Starting a business that walks you through the perilous world of publishing was a complete no brainer for Tucker, who has vast experience of the industry following his three New York Times no.1 bestsellers. In fact, Tucker’s latest book is almost like a middle finger to his old ‘fratire’ publishings as he teams up with an evolutionary psychologist team to create THE dating book for guys.

As someone who has always provided us with straight forward, practical business and life advice, we took this little segment from our first ever interview with Tucker. You can access the full interview here.

 

Generally speaking, in any industry or in any arena… listen to people who have both succeeded and failed at what you’re trying to do.

So for instance, I’ve never been married, so would you listen to me if I gave you advice on how to have a good marriage? Well you’d be an idiot to listen to me! I have never succeeded or failed at marriage so I really have nothing cogent to say except what I’ve heard other people say, right? I have no experience.

I apply that lesson to taking advice in all fields. For example when I began Angel investing, I didn’t just go to some guy who was like ‘Oh yeah I picked two big companies and they both succeeded so I know everything.’

Here’s the problem with listening to people who’ve only succeeded. All they know how to do, is repeat what they’ve done to succeed.

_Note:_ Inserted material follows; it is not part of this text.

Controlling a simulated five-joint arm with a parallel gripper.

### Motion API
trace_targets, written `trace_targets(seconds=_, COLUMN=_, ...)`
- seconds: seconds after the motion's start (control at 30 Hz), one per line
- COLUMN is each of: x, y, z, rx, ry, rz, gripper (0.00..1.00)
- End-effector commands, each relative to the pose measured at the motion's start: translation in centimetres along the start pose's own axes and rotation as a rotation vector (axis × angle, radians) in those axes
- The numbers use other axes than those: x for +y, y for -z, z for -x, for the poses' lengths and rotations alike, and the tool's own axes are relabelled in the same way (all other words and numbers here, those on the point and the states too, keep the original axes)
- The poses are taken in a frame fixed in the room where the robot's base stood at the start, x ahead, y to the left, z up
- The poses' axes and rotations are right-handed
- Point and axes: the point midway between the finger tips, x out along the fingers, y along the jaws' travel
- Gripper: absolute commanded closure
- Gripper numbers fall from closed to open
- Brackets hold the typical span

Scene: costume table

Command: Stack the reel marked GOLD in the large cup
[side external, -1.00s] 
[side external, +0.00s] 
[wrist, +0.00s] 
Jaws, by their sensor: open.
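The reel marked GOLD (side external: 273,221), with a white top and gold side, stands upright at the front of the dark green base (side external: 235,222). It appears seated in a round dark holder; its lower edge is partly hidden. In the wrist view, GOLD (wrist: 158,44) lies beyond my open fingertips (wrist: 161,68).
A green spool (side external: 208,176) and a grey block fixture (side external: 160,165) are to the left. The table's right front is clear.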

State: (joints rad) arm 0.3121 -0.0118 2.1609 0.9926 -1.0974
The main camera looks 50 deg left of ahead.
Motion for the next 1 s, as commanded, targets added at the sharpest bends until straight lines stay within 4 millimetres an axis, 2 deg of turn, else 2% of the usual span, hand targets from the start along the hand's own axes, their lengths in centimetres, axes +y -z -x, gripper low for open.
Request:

That’s really all success teaches you, is ‘hey, keep doing what you’re doing, because it worked.’ Whereas, when you fail, failure forces you to strip away the falsities or the lies or the half truths or the rationalisations that you tell yourself and it forces you to look at the stark reality of your failure and understand why it failed.

Multiple failures, if you keep failing, are sort of a feedback mechanism that let you know that something you’re doing or some idea about what your doing is wrong and you have to keep doing it until you find the right way.

And what that really does is it teaches you how to think and so, generally speaking, if you’re starting a business and you want to know who to listen to, listen to the people who have both failed and succeeded because they can give you both sides of the coin. They can teach you how to look at issues the right way, and teach you ideally how to see these things for yourself.